Carl Rosier
Van Wikipedia
Carl Rosier, ook Carolus Rosier, Charles Rosiers, de Rosier (1640 - 1725) was een barokcomponist uit de Nederlanden, geboren in Luik, actief in het Heilige Roomse Rijk.
Rosier componeerde vooral instrumentale muziek, waaronder zevenenvijftig dansstukken voor drie violen (1679).
Rosier was violist en later vice-kapelmeester aan het hof van Maximiliaan Heinrich in Bonn tot 1675.
In Keulen was hij kapelmeester aan de kathedraal; door het stadsbestuur werd hij tot een soortgelijke positie benoemd.
Van ongeveer 1683 tot 1699 was hij werkzaam in de Nederlanden.
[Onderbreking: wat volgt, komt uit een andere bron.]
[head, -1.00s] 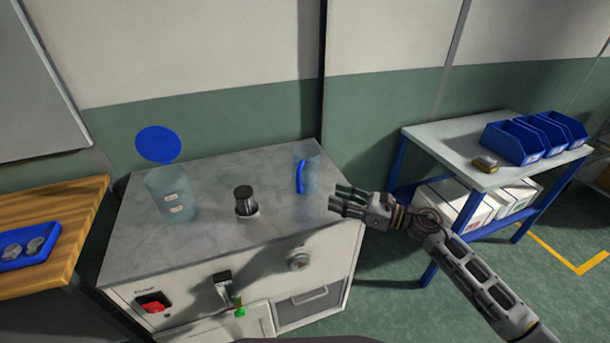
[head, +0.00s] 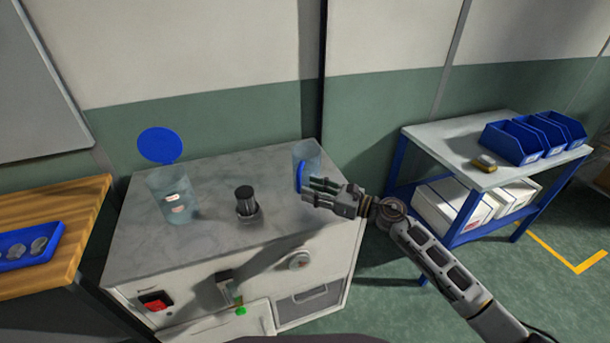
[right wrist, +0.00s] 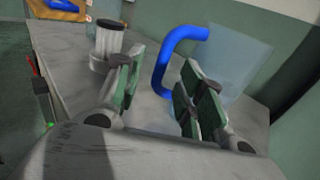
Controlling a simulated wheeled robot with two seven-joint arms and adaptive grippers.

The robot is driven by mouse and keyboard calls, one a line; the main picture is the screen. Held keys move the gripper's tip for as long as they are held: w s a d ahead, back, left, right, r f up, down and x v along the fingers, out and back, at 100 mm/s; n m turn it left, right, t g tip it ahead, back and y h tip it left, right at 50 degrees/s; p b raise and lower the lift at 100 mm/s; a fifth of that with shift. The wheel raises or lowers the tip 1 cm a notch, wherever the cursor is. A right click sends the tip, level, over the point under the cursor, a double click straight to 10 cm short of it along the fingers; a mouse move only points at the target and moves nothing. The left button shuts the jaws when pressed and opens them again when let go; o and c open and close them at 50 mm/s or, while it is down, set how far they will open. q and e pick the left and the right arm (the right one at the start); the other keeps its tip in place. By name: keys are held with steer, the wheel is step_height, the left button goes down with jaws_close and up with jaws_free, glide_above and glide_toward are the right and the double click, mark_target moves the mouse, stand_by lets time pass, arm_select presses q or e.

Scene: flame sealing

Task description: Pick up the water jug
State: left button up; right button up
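The water jug (head: 308,157) is clear with a blue handle and stands on the right back part of the grey machine top. My right gripper (head: 316,190) is just in front of it in the head view, partly covering its lower part. In the right wrist view the jug (right wrist: 232,60) is ahead, with its blue handle (right wrist: 163,68) showing between the fingers of my right gripper (right wrist: 158,85). The fingers are apart, and I see no grip on the handle. My left gripper is out of view.
A clear container (head: 173,195) with a raised blue lid (head: 160,145) stands at the left of the machine top (head: 215,165). A black-capped cylinder (head: 246,200) stands in the middle. Blue bins (head: 512,142) sit on the side table (head: 440,135) at right.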

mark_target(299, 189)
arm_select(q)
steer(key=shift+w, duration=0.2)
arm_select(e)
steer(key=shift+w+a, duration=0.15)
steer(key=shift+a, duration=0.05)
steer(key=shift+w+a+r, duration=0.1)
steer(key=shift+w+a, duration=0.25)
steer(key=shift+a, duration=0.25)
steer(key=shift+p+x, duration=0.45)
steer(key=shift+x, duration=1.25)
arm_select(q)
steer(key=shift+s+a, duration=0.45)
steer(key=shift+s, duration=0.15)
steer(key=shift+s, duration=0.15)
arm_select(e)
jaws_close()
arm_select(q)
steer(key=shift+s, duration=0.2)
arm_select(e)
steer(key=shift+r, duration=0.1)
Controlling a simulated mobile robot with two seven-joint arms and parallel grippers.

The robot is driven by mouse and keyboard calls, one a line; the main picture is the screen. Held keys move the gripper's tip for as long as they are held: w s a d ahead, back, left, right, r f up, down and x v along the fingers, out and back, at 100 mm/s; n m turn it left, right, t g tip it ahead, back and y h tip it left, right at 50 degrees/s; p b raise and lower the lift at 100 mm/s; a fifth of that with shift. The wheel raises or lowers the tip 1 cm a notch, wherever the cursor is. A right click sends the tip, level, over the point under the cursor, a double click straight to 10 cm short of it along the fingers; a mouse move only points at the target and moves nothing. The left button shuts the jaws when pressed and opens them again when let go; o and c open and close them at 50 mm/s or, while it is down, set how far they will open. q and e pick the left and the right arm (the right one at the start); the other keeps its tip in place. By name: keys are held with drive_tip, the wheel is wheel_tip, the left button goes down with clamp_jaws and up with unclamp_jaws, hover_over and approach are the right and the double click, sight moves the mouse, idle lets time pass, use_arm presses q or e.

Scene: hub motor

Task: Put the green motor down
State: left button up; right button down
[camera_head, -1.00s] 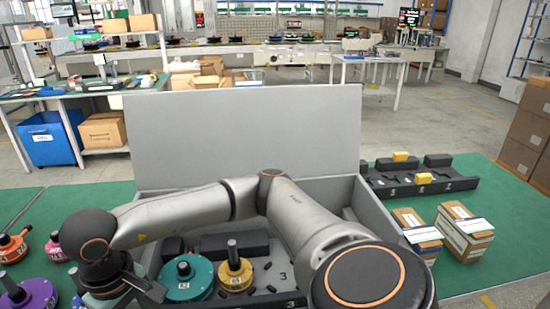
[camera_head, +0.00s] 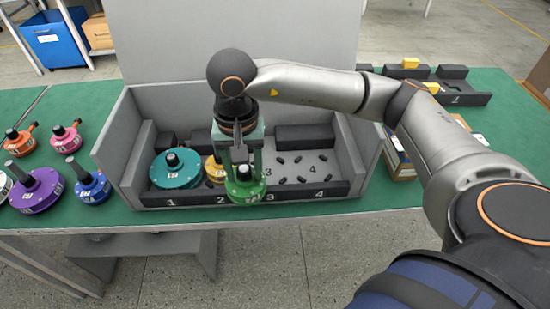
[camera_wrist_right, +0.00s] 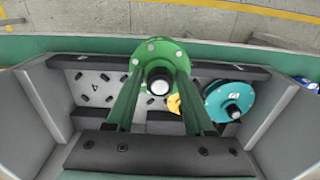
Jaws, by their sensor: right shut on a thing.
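My right gripper (camera_head: 243,160) points down over the front of the grey box and is shut on the green motor (camera_head: 243,189). The motor hangs upright in front of the box's front strip, near the marks 2 and 3, and hides part of it. In the right wrist view the green motor (camera_wrist_right: 150,52) sits between the two fingers, beyond the box's dark strip. The grey box (camera_head: 122,130) has numbered places 1 to 4. A teal motor (camera_head: 172,178) stands at place 1, and a yellow motor (camera_head: 214,172), partly hidden by my gripper, at place 2. My left gripper is out of view.
Places 3 and 4 (camera_head: 300,168) show bare floor with small dark pegs. Orange (camera_head: 18,145), pink (camera_head: 66,140), purple (camera_head: 36,192) and blue (camera_head: 90,183) motors stand left of the box. A black tray (camera_head: 462,90) lies at the back right.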

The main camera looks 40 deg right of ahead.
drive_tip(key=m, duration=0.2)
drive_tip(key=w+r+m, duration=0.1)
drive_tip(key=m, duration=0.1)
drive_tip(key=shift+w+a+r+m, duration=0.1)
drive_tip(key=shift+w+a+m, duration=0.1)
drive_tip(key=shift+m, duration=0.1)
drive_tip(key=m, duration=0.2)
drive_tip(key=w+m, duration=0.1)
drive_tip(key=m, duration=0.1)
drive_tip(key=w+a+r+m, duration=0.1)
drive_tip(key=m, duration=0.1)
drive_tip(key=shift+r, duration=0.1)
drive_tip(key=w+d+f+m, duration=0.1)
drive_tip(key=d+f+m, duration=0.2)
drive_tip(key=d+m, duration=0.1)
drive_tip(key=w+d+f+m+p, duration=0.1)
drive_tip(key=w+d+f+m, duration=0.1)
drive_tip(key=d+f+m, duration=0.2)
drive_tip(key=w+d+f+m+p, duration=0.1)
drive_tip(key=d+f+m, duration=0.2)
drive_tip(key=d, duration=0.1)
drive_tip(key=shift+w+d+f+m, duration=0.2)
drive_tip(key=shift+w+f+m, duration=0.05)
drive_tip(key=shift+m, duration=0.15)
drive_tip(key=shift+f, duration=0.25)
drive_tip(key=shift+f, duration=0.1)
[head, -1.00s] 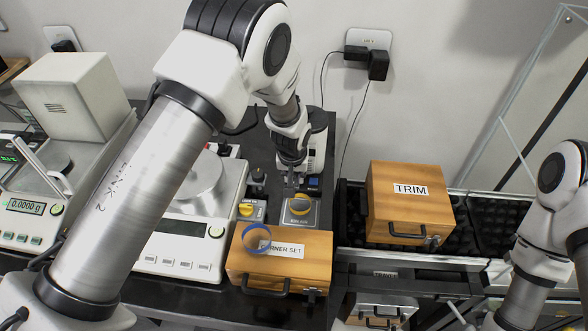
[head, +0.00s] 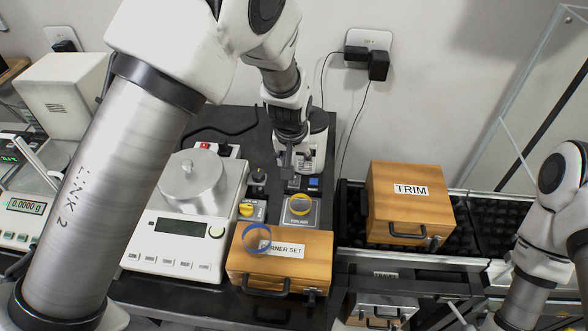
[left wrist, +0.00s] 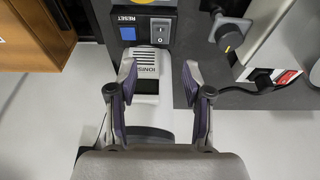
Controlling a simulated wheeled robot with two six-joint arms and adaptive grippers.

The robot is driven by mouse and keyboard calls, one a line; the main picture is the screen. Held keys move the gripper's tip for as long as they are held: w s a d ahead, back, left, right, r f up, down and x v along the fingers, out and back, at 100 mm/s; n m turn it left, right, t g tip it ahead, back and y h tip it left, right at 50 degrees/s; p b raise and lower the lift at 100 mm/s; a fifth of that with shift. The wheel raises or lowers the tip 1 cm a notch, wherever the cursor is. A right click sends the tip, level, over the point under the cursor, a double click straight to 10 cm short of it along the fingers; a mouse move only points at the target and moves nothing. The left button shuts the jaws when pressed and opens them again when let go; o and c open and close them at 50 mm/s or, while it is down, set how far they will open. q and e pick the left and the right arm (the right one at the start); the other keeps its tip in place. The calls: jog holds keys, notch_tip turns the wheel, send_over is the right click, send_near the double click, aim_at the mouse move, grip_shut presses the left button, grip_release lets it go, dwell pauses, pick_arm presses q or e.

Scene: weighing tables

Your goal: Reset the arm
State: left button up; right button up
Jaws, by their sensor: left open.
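My left gripper (head: 293,165) points down over the back of the black bench, in front of a white device. In the left wrist view its two fingers (left wrist: 159,72) are open and apart, with nothing between them.
A balance with a steel pan (head: 190,185) stands left of the gripper. A CORNER SET wooden case (head: 310,265) is at the front edge. A TRIM case (head: 385,210) stands right.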

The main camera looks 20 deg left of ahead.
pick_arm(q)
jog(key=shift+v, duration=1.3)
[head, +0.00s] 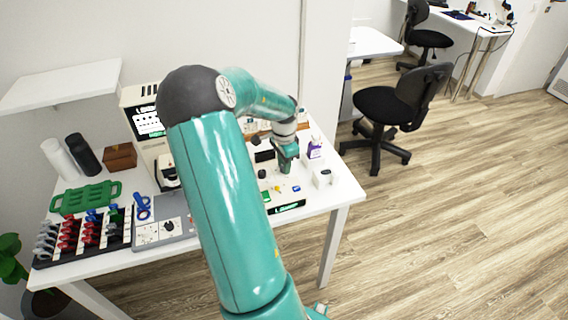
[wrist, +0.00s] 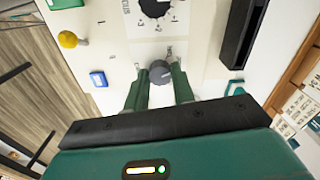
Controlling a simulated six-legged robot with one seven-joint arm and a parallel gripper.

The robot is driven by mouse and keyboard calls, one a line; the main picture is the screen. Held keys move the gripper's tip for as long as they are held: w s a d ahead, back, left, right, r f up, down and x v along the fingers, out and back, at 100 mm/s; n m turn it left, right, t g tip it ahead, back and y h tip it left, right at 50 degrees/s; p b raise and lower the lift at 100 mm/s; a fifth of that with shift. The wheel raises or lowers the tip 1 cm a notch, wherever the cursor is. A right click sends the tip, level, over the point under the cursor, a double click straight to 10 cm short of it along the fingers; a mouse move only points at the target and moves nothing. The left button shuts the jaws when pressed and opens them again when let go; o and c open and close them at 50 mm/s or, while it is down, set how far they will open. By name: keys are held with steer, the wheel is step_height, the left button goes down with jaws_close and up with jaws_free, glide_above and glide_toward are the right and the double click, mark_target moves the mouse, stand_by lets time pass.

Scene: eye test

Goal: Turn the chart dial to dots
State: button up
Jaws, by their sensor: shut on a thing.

In 1697 richtten Hendrik Anders, Carl Rosier en zijn dochters Maria Petronella en Maria Anna, Jacques Cocqu en zijn dochter Catharina, Nicolas Ferdinand le Grand, François Desrosiers, en Michel Parent een collegium musicum op met het doel concerten te geven; gedurende de zomer in Amsterdam, gedurende de winter in 's-Gravenhage.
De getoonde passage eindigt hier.